Look through the lines below and extract each one that contains "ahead".
------ DATA ------
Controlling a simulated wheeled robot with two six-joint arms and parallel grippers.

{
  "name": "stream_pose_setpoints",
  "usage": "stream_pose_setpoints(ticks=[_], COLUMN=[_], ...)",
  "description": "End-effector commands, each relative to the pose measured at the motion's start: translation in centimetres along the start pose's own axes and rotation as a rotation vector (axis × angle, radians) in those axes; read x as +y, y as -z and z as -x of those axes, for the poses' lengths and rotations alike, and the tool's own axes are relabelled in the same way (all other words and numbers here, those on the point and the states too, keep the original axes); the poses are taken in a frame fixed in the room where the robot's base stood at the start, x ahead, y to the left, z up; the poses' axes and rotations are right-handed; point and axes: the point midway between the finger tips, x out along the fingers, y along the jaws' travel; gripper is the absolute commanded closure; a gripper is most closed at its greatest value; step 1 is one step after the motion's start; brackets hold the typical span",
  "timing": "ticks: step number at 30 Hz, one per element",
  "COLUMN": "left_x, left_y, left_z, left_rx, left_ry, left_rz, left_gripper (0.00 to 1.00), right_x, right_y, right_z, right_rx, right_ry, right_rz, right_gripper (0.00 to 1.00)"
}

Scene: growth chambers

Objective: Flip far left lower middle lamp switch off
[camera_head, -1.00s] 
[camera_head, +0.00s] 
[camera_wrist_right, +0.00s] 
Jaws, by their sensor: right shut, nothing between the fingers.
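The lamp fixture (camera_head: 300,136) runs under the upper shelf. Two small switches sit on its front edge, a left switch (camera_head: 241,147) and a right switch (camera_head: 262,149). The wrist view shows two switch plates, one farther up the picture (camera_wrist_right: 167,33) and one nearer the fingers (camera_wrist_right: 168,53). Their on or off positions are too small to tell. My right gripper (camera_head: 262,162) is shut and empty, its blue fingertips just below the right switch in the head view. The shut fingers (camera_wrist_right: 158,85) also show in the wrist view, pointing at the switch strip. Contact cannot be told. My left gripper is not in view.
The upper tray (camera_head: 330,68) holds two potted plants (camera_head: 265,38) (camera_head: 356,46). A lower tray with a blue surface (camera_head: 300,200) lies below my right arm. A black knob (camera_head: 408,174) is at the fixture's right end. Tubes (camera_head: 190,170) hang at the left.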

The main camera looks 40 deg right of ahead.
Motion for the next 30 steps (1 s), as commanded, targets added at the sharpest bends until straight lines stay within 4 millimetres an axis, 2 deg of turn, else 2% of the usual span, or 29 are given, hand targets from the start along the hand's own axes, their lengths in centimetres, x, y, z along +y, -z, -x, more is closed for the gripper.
------
CORRECT RESULT.
  "description": "End-effector commands, each relative to the pose measured at the motion's start: translation in centimetres along the start pose's own axes and rotation as a rotation vector (axis × angle, radians) in those axes; read x as +y, y as -z and z as -x of those axes, for the poses' lengths and rotations alike, and the tool's own axes are relabelled in the same way (all other words and numbers here, those on the point and the states too, keep the original axes); the poses are taken in a frame fixed in the room where the robot's base stood at the start, x ahead, y to the left, z up; the poses' axes and rotations are right-handed; point and axes: the point midway between the finger tips, x out along the fingers, y along the jaws' travel; gripper is the absolute commanded closure; a gripper is most closed at its greatest value; step 1 is one step after the motion's start; brackets hold the typical span",
The main camera looks 40 deg right of ahead.

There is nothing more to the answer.